Episodes

Thursday Aug 29, 2019
Post Christian: The Galileo business in 250 words
Thursday Aug 29, 2019
Thursday Aug 29, 2019
I prepared these notes for an interview with Brigid Ayer on the Faith in Action Show for Catholic Radio Indy, but ended up using almost none of them. We talked instead about matters in the present day, and why Bill (also on the interview) and I started TSSM. The interview is planned to go up the third week of September, with the podcast version of the episode on their PodBean feed Monday the 16th and the radio broadcast later in the week.
The dominant proximate source for this was a blog post or two from the Vatican Observatory blog, which I cannot even find right now, due to a surplus of riches in their coverage of the subject. For your own purposes, there are also a million books. I loved Galileo's Daughter; I haven't yet gotten up the courage to tackle The Galileo Affair: A Documentary History.
Science, Church, Galileo.
The Galileo affair was a messy piece of work, which a number of people, bishops and cardinals included, inside the Church recognized at the time. Galileo himself remained a Catholic and endured his condemnation with irritation as an obvious miscarriage of justice and a misapplication of the Church's own teachings. At the time, his ideas were considered by a number of people to be heretical both because they contradicted simple-minded interpretations of certain passages in the Bible and because, essentially, they contradicted Aristotle.
Aristotle's philosophy is immensely insightful, and continues to be a viable means of interpreting reality, but not all of it equally. The Scholastics had fought a long campaign to integrate Aristotle into the fabric of Christian doctrine, and the result was a beautiful intellectual accomplishment, but it allowed Aristotle to take too much significance even in matters where his thinking is simply not that insightful or valuable. He took the geocentric universe for granted.

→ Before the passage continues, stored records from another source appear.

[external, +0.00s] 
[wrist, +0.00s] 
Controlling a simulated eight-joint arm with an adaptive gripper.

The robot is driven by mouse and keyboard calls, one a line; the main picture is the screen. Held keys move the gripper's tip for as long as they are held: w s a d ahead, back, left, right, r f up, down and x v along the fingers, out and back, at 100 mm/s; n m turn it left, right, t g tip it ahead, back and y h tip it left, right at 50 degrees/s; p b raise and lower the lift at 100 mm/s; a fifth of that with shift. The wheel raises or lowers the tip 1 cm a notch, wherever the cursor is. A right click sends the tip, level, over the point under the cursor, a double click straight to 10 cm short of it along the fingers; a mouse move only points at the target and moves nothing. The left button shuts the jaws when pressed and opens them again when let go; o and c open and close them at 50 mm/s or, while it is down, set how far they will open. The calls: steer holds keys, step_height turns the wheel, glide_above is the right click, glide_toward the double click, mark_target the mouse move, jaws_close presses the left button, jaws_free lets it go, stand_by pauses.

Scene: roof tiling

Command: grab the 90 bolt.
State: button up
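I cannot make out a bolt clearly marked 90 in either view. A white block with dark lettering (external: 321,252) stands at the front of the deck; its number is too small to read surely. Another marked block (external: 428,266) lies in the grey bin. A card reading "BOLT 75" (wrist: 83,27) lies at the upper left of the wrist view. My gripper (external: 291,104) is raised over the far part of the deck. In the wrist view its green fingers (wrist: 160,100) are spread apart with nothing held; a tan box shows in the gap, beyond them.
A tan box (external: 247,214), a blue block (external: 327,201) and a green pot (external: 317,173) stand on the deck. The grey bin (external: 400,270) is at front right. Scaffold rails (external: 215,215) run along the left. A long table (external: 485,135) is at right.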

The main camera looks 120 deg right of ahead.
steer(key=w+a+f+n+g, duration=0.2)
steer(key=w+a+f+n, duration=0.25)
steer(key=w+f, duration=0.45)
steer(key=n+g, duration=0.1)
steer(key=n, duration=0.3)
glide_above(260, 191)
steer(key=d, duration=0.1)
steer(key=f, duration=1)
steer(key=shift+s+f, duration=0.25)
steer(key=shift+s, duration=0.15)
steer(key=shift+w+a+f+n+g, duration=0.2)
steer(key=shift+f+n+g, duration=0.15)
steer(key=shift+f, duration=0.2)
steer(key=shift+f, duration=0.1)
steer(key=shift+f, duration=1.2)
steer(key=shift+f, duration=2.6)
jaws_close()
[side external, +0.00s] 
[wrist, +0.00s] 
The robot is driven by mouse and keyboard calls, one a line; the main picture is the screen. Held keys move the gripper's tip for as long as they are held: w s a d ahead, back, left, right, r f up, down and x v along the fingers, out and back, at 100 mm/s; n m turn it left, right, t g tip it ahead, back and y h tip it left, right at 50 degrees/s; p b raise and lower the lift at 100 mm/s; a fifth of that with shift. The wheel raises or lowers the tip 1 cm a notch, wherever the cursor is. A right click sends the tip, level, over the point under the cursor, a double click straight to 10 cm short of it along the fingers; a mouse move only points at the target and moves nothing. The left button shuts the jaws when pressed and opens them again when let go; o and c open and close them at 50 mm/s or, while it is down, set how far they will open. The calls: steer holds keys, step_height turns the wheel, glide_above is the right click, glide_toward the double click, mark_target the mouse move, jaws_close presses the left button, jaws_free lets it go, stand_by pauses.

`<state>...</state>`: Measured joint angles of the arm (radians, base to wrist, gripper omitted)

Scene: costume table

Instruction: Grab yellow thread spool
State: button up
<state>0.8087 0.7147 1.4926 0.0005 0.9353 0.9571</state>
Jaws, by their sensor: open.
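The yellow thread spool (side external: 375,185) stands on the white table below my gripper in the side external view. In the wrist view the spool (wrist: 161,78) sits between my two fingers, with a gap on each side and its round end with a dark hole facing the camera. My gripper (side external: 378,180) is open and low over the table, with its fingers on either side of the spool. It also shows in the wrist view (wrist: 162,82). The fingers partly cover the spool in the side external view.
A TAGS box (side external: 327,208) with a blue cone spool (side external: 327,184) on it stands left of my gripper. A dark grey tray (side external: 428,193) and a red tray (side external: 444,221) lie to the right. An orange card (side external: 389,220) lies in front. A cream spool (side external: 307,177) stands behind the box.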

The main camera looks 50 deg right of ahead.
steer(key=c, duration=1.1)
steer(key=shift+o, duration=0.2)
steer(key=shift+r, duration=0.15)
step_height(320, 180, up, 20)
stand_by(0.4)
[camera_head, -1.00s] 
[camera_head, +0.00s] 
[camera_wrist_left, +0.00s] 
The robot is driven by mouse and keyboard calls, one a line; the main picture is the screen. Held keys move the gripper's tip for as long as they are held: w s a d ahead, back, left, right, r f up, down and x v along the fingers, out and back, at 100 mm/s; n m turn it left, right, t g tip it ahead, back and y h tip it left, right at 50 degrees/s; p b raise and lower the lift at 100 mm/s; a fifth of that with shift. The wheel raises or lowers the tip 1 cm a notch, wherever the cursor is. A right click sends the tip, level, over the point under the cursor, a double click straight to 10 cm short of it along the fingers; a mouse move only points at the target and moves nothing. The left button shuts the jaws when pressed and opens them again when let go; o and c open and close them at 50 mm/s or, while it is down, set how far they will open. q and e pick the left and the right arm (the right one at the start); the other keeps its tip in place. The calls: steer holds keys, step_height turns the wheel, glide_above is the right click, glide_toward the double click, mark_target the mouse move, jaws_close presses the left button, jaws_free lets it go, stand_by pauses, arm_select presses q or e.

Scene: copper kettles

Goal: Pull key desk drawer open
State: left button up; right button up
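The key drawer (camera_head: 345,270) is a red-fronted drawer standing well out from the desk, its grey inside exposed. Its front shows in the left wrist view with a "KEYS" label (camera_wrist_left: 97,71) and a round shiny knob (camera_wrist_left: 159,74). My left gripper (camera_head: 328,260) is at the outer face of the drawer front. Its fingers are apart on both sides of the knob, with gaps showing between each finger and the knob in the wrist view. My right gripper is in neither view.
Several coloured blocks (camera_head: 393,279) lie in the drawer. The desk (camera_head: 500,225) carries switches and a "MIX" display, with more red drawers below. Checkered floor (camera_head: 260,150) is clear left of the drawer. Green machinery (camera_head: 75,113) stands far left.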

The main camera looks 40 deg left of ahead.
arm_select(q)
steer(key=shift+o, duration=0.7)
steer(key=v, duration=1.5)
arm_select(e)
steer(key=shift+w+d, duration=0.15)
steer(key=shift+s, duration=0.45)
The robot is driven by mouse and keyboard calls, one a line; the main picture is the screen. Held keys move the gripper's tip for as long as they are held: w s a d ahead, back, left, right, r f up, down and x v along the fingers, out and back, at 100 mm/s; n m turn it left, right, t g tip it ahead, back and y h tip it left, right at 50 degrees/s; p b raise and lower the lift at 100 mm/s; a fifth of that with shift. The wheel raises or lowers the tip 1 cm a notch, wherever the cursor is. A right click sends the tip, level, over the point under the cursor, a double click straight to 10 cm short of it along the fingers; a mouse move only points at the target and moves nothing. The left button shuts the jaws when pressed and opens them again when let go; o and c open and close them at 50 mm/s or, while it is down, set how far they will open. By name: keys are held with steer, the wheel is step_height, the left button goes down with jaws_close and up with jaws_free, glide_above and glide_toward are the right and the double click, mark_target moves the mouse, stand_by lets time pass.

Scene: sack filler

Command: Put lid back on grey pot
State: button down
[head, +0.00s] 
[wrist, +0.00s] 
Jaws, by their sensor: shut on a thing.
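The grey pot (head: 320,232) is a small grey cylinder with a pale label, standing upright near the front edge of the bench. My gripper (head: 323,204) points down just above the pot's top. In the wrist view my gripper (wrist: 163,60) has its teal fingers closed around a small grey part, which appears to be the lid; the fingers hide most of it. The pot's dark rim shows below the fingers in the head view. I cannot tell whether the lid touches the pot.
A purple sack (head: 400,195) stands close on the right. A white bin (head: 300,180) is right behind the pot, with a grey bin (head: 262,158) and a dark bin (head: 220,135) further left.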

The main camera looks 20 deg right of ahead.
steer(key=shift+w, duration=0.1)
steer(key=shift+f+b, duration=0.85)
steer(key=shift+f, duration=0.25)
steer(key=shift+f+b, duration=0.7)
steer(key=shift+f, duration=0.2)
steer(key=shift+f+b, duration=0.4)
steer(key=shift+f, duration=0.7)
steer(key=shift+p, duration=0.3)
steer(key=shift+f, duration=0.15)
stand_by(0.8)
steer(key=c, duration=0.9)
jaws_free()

When Galileo set out to prove the geocentric model wrong, it was easy for people at that time of religious turmoil to condemn him. On one side, Catholics who were sensitive to the shrill Protestant shrieking about Scripture were not eager to be forced into reading the handful of passages that seem relevant to the issue poetically or figuratively. On the other, in attacking something that Aristotle taught, essential or not to his philosophical framework, Galileo could be read by others to be trying to overturn all of philosophy and theology along with it.
The condemnations of 1633 were never enforced all that rigidly, and during the 18th and 19th centuries the official proscriptions on his thought and writings were loosened. The popes since Leo XIII have piece by piece vindicated Galileo completely, culminating in two statements by John Paul II (in 1991 and 2000, as I recall, and also belonging on the reading list) that said the cardinals and popes in 1613-1633 had made mistakes and been wrong to treat Galileo the way that they did.
The condemnation of Galileo was never a matter of infallible magisterium. The magisterium of the Church is exercised in the matters of faith and morals, not astronomy or philosophy, and not even social science. Further, the trial of an individual is not the sort of place one would look for magisterial teaching. Some of the Ecumenical Councils were called to try heretics like Arius, and those are the very definition of magisterial teaching, but you only get an E.C. called to debate your writings if you have 1) a massive movement, hence your trial is not really about you, but about ideas wandering at large in society and 2) the issue you are leading people on about is actually squarely in the arena of the teachings of the faith.